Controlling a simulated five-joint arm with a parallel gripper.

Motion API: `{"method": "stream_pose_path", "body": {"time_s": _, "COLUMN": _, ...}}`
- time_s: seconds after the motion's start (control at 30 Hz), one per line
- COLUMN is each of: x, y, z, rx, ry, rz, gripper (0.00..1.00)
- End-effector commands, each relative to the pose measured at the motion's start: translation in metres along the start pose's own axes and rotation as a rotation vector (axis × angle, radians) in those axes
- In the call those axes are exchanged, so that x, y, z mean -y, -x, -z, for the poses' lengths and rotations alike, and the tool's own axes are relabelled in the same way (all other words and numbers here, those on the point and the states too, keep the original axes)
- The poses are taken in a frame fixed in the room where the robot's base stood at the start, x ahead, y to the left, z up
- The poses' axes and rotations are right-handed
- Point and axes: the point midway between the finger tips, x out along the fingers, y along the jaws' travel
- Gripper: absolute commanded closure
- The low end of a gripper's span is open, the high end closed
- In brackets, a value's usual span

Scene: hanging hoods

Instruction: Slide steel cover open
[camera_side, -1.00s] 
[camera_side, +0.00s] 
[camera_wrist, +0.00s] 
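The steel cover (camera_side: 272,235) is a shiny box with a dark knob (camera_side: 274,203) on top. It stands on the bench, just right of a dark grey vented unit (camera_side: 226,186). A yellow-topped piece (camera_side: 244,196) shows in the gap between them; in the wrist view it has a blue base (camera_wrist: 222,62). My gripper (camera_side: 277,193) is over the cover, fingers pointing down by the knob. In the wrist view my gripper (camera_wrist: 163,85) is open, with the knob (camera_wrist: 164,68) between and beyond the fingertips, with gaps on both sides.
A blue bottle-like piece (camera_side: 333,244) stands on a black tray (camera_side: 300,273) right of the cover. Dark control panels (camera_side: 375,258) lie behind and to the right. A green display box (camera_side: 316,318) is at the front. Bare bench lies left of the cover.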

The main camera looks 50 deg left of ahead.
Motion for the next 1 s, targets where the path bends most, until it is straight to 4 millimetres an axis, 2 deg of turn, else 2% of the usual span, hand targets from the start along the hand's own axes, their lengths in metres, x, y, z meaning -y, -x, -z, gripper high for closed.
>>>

Directions for this task:
Where a line holds "each", copy that line.

Full solution:
- COLUMN is each of: x, y, z, rx, ry, rz, gripper (0.00..1.00)
- End-effector commands, each relative to the pose measured at the motion's start: translation in metres along the start pose's own axes and rotation as a rotation vector (axis × angle, radians) in those axes

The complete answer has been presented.